Ici les événements se précipitent, au contraire — enfin, ce ne sont jusqu’à présent que des événements virtuels, téléphoniques, webmatiques. De tous ces échanges il ressort que la “conférence de B.”, à la fin du mois, en vue d’une confédération du non (au changement de peuple), prend plutôt bonne tournure. Jusqu’à présent personne n’est contre, en tout cas. Mais on m’adjure d’en parler le moins possible, sous menace de faire tout rater. Voilà qui ne tombe pas mal, je n’ai pas le temps d’entrer dans les détails.

*

Pour le dixième volume des Demeures de l’esprit, Île-de-France, dont je m’occupe, en vertu d’un ancien contrat Fayard, dans les quelques demi-heures que me laissent l’activité politique et ce journal, je suis passé de Bossuet à Alexandre Dumas (à Port-Marly), de Dumas à Ravel (à Montfort-l’Amaury — la meilleure maison d’artiste du lot, certainement), et je suis maintenant, à distance, chez Tourgueniev à Bougival. Dans un poème en prose de ses années Bougival, justement, Tourgueniev écrit ceci, à propos de la langue russe :

Aux jours de doute, aux jours où l’incertitude sur les destins de ma patrie pèse comme un fardeau, tu es mon seul soutien, mon seul appui, ô toi, grande, puissante, loyale et libre langue russe ! Comment, sans toi, ne pas tomber dans le désespoir, au spectacle de ce qui se fait chez nous ? Non, il est impossible de croire qu’une langue pareille ne soit pas l’apanage d’un grand peuple !

Il est effrayant de voir à quel point les principales consolations de nos aïeux nous sont, à nous, refusées. Quels que soient les malheurs qui s’abattaient sur eux, ils pensaient pouvoir compter éternellement sur deux choses : la nature et la langue (russe, anglaise, française, allemande, peu importe). Or elles sont devant nous aussi salies, souillées, perverties, diminuées, rétractées l’une que l’autre : par le devenir-banlieue du monde, d’un côté ; par la Grande Déculturation de l’autre.

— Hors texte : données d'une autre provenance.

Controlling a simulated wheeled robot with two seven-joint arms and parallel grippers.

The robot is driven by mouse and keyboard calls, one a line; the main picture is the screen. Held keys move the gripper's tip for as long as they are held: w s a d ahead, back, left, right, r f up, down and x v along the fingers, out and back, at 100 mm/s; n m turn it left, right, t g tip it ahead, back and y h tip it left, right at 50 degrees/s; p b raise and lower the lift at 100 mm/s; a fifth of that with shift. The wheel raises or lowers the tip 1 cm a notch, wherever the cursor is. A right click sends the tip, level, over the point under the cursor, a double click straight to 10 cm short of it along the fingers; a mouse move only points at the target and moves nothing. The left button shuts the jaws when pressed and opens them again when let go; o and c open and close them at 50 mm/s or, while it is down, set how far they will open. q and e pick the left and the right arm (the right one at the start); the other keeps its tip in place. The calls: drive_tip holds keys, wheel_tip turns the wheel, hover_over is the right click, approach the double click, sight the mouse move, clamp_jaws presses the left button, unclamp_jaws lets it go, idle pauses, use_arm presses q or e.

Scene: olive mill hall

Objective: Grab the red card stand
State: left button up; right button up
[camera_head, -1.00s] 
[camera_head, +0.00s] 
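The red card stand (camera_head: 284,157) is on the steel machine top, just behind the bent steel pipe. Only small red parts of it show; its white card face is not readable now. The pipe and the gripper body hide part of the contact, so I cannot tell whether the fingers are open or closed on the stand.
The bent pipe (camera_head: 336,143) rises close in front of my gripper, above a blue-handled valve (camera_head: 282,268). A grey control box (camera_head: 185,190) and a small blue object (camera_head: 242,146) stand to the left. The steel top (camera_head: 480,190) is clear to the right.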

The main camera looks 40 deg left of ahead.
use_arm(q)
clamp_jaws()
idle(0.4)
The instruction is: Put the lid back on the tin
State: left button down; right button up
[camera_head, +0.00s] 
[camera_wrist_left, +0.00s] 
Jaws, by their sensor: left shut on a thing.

De plus en plus de gens de mon âge me disent qu’ils n’ont plus envie de voyager, qu’ils n’éprouvent plus aucun plaisir à aller constater à grands frais l’enlaidissement irrémédiable de ce qu’ils ont aimé, le saccage général des paysages, la dévastation des campagnes, des villages, des rivages, des entrées de ville (mais il n’y a plus que des entrées de ville…), par la lèpre pavillonnaire, par la Grande Pelade, l’industrialisation agricole, les carrefours européens, les zones artisanales, les zones sensibles, les centres commerciaux, les cimetières de voitures, les champs d’immondices, toute l’affreuse lyre — ils aiment mieux rester chez eux, lire, ou bien aller au musée voir des tableaux.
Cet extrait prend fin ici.